As part of the spell check process I integrate the search for repeated words, and common spelling mistakes like there, their, where, were, feet, feat. That sort of nonsense that spell check won’t pick up.

After spending the better part of a month doing this, I should have a somewhat respectable product.

-At this point it should be rid of all of the embarrassing errors, and ready for the beta readers. Beta readers are those special friends that will tell you where your project sucks, and why. This is very important. I would never want a Beta reader who found nothing wrong with my project. I want a reader who is brutal and harshly honest. Please, please, please tell me where it sucks, so I can fix it. Because it will never be ready unless all of the suck is out of it.

This particular part was hard for me to get used to at first. But it is essential. A writer must be able to take the harshest criticism at this stage. Not get pissed off, and then figure out how to fix it. I have two honest Beta readers. They will be absolutely straightforward with me. They won’t bullshit. They will tell me what they don’t like and why.

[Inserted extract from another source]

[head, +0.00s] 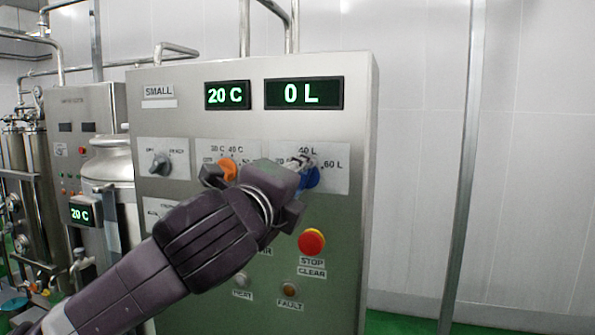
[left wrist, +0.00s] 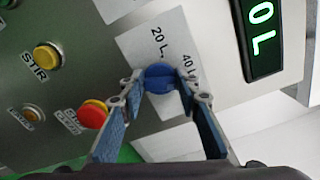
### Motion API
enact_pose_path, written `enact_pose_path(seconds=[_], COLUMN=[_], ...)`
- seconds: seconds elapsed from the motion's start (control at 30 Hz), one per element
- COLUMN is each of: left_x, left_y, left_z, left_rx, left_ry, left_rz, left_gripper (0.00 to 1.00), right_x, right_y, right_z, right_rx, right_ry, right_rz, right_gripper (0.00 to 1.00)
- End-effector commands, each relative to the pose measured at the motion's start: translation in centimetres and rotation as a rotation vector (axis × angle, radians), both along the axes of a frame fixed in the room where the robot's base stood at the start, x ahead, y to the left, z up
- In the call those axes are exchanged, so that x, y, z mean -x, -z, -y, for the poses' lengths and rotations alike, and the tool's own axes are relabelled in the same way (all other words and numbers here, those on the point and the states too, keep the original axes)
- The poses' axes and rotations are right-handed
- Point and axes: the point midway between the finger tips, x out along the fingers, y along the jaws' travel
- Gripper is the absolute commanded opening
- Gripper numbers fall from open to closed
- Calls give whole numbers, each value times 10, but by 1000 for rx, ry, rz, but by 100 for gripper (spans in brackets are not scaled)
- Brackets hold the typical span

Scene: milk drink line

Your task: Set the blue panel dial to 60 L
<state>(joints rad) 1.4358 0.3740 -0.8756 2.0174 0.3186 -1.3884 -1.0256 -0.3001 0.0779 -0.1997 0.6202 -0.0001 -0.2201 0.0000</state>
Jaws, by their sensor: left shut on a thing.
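The blue dial (head: 312,178) sits on the right part of the steel panel, on a white label marked 40 L and 60 L. In the left wrist view the blue dial (left wrist: 159,74) lies between my fingertips, with 20 L and 40 L printed beside it. My left gripper (head: 298,170) is shut on the dial; it also shows in the left wrist view (left wrist: 159,86). The arm and gripper cover part of the label, and I cannot tell exactly which mark the dial points to. The volume display (head: 304,93) reads 0 L. My right gripper is not in view.
An orange dial (head: 228,168) is just left of my gripper. A red stop button (head: 311,242) is close below it. A grey dial (head: 160,164) is farther left. The temperature display (head: 228,95) reads 20 C. Space right of the panel is clear.

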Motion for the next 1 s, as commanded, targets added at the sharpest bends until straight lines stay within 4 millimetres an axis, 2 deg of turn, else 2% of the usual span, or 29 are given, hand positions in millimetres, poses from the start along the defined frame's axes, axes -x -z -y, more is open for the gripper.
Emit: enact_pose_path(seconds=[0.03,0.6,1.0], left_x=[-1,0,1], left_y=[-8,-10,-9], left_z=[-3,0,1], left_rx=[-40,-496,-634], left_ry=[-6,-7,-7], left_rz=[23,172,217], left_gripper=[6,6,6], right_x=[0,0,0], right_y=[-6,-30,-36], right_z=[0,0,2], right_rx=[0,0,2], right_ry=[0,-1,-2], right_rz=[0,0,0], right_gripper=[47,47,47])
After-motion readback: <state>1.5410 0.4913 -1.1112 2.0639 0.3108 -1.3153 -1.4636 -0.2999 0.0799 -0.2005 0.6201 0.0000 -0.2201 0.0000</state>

My third Beta reader is basically the copy editor. He is an excellent grammarian, which I am not. I print him a hard-copy, and he takes his multitude of colored pens, and marks the hell out of it.

-Then I get to rewrite and fix it again. Starting at the beginning of this process, and working through it again.

-After all of this I print another hard-copy and read it again. And maybe again.

At this point I’m pulling my hair out from frustration, constant criticism and reading, and staring back and forth from computer screen to page. Now I need a drink…

But I love it. (well the being a writer part of it.)



3 Comments on “Edit like you mean it”

  1. Laura says:

    OMG. I’m sorry, but I just couldn’t get through this post. I really am interested in the process other people use to edit, but golly, could you edit your blog posts, too? It was just so darned repetitive, with so many unnecessary words and errors, that I couldn’t bear to finish it. Sorry. But good luck with your manuscript.

    • wtgeorge says:

      Thank you so much for your criticism. (and I am being honest, not sarcastic.) Like I stated, I do need all of the criticism I can get. Not only that, but it gives me fuel, and helps to push me in the right direction. So again, thank you.

  2. Just throwing out here that I like the detail you put in to your process. A lot of the writing technique books that are still in transition between the digital age and the physical age miss out on recognizing the strengths both posses. I like your ideas presented here and will, most likely, try turning off my spellcheck while I am working. I never realized what a bother it was until I thought about it following your post.